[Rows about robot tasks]

━━━━━━━━━━━━━━━━━━━━━━━━━━━━━━

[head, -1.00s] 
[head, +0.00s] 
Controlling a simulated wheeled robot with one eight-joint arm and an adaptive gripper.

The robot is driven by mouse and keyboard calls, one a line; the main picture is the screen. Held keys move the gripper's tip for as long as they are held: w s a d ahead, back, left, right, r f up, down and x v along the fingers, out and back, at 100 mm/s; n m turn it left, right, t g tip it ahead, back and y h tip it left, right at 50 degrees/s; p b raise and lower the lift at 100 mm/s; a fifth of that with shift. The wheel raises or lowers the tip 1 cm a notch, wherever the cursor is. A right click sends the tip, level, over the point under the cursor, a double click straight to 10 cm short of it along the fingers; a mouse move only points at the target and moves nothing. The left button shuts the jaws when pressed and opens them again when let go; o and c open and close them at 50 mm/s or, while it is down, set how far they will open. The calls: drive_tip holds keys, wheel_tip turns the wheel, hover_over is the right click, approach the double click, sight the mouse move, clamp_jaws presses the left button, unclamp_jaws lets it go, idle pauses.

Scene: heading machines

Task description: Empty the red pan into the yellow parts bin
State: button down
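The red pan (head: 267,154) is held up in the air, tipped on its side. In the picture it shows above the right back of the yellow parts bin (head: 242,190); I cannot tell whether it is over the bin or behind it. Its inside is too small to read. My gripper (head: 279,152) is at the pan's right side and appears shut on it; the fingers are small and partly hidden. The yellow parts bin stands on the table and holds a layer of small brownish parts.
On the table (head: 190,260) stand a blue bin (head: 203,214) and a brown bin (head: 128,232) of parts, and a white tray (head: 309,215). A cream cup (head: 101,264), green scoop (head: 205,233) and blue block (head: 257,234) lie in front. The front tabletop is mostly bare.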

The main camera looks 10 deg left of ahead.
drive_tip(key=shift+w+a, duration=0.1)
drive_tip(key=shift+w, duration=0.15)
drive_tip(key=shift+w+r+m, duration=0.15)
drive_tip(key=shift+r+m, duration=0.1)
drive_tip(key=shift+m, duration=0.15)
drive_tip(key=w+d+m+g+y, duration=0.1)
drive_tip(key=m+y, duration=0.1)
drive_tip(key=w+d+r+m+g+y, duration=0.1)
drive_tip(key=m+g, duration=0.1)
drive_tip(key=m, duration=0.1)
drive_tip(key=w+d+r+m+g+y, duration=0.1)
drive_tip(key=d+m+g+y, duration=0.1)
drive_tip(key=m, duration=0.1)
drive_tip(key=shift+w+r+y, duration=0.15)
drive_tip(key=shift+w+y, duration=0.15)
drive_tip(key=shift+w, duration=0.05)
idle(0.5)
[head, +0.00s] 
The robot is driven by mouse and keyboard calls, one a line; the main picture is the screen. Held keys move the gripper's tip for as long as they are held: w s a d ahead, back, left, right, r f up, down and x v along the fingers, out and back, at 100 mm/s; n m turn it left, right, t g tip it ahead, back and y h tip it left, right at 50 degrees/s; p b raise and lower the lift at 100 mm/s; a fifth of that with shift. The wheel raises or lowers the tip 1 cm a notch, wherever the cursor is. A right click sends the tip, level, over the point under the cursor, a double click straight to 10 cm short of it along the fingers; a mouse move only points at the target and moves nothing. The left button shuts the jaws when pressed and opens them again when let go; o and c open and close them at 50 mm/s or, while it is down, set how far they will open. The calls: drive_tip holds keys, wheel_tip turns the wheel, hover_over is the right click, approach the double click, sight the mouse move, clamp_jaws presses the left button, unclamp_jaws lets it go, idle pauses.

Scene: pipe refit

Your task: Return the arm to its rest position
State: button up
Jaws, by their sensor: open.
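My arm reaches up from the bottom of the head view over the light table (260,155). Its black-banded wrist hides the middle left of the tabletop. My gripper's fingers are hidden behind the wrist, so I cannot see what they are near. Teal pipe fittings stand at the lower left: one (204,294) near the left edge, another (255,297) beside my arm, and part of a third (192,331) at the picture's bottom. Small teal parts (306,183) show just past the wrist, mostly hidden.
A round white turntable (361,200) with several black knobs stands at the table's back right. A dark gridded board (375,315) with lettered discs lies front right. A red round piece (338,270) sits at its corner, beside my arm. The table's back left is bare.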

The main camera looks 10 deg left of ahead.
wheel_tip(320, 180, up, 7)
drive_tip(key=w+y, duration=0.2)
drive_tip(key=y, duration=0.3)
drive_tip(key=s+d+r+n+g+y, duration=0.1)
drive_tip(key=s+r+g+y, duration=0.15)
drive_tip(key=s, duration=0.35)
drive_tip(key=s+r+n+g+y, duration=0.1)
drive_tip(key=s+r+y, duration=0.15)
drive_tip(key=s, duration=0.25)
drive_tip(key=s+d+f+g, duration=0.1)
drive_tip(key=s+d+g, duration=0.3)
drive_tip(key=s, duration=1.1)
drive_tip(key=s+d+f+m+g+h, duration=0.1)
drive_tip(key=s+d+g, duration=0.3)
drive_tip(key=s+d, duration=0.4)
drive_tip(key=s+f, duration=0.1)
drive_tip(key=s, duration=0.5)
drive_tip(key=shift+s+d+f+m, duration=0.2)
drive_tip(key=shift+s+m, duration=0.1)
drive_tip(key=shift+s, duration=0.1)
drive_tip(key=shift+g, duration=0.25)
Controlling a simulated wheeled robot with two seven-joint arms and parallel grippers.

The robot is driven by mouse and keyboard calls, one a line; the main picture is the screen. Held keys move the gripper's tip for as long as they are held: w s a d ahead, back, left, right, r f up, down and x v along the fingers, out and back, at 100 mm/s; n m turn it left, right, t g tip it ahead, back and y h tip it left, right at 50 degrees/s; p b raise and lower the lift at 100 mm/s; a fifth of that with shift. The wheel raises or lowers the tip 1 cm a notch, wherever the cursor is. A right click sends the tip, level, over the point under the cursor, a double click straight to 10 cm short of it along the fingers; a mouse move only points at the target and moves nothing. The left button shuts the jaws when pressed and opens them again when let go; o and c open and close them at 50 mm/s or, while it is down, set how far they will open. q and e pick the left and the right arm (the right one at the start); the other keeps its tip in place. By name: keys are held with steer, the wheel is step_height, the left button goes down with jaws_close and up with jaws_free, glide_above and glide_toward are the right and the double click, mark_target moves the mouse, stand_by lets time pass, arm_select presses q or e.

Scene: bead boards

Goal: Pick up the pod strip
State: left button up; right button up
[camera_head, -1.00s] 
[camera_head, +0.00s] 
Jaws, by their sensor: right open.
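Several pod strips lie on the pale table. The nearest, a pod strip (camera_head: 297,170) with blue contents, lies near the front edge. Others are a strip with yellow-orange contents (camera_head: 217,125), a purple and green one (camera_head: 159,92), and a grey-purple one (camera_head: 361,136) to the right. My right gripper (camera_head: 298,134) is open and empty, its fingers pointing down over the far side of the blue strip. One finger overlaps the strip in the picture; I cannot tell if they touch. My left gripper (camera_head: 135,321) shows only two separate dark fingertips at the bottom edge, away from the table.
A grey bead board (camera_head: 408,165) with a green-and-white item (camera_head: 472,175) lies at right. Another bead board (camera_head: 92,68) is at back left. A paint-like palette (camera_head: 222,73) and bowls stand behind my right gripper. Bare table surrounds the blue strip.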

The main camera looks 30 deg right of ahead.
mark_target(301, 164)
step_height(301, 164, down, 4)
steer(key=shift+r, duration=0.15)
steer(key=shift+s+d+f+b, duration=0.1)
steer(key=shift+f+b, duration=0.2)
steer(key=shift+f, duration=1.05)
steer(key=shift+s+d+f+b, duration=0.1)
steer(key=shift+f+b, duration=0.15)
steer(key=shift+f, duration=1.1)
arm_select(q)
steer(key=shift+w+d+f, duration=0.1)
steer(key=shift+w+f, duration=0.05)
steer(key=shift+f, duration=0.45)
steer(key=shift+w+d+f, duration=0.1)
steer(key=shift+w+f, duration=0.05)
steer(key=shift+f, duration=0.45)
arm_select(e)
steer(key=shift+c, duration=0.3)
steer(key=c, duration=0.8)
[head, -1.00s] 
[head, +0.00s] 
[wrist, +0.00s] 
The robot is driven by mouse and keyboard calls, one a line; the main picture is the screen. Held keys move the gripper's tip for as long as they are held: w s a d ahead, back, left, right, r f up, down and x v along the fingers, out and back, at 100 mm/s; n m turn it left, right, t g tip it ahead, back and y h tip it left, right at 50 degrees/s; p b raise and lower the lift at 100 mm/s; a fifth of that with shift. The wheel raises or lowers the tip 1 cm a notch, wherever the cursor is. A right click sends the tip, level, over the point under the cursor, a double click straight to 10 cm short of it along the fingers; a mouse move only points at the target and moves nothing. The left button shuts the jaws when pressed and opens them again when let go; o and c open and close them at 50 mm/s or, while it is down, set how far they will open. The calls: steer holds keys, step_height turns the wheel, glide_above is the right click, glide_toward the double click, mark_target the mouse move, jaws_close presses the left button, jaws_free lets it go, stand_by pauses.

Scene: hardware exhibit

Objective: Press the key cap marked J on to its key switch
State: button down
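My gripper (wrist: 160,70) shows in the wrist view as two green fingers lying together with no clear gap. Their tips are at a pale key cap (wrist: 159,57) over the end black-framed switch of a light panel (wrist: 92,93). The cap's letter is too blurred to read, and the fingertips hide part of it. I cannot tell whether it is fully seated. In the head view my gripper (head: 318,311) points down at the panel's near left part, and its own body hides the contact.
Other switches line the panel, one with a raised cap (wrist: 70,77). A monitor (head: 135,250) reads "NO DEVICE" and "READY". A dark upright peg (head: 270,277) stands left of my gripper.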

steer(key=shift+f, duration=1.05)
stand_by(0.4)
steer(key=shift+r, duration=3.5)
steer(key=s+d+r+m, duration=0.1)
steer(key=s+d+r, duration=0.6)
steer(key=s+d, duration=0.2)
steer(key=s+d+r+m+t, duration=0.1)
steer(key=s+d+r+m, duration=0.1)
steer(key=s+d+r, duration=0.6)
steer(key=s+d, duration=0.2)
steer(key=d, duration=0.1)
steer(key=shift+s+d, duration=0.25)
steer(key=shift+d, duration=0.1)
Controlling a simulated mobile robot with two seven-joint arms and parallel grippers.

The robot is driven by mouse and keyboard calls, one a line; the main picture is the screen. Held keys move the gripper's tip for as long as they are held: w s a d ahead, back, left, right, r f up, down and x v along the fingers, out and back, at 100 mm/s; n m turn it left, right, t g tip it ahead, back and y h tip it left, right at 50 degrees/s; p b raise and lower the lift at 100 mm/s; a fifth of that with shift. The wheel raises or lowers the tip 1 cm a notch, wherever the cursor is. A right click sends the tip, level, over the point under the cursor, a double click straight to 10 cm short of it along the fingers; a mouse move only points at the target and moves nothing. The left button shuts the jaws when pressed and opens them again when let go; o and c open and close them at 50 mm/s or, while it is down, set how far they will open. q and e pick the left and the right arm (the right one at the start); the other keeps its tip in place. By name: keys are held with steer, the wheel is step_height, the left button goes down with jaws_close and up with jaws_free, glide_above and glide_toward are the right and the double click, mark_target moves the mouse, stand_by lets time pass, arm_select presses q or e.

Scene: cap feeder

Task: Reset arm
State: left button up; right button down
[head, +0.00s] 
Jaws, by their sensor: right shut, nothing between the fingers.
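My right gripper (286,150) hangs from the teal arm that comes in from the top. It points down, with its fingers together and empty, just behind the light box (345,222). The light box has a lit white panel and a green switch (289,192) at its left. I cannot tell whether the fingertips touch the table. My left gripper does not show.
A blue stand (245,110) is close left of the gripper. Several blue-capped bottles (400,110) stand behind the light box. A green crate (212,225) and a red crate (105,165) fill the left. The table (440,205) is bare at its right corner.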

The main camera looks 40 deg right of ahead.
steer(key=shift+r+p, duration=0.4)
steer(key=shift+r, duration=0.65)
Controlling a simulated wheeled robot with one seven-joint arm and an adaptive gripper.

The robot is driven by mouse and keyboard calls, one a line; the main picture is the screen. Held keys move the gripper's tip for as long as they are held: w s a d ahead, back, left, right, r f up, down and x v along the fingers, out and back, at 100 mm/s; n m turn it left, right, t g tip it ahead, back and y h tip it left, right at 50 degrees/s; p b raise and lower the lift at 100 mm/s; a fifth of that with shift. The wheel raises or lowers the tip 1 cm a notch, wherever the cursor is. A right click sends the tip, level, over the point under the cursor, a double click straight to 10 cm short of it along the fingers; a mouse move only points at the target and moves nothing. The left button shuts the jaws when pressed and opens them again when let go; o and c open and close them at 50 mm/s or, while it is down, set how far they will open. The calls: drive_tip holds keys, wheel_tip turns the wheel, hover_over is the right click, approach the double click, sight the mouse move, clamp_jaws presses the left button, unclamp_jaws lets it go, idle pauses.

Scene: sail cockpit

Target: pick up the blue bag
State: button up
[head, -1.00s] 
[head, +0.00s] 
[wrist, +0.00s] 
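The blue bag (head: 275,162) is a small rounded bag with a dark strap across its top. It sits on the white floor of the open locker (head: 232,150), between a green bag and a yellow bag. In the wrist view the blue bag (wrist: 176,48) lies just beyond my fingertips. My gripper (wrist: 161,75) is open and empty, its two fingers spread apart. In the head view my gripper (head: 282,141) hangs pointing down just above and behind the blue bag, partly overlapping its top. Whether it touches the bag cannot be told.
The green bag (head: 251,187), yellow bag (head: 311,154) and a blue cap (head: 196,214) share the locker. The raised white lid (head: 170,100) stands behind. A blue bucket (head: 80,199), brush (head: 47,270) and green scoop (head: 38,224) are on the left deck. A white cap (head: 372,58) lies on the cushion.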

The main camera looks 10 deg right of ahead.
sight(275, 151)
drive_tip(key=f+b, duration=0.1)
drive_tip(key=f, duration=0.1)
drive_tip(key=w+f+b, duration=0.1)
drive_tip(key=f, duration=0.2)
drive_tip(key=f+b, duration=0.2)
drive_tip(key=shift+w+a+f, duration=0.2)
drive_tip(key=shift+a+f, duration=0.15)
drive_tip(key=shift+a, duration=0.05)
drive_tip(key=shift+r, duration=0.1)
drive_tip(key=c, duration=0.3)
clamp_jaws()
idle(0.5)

━━━━━━━━━━━━━━━━━━━━━━━━━━━━━━

▸ **WHAT THE EXERCISE ASKS**:
Repeat only the lines above, from the first line of the entries through the line that contains "Controlling a simulated wheeled robot with one eight-joint", including both ends.

▸ **WRITTEN RESPONSE**:
[head, -1.00s] 
[head, +0.00s] 
Controlling a simulated wheeled robot with one eight-joint arm and an adaptive gripper.

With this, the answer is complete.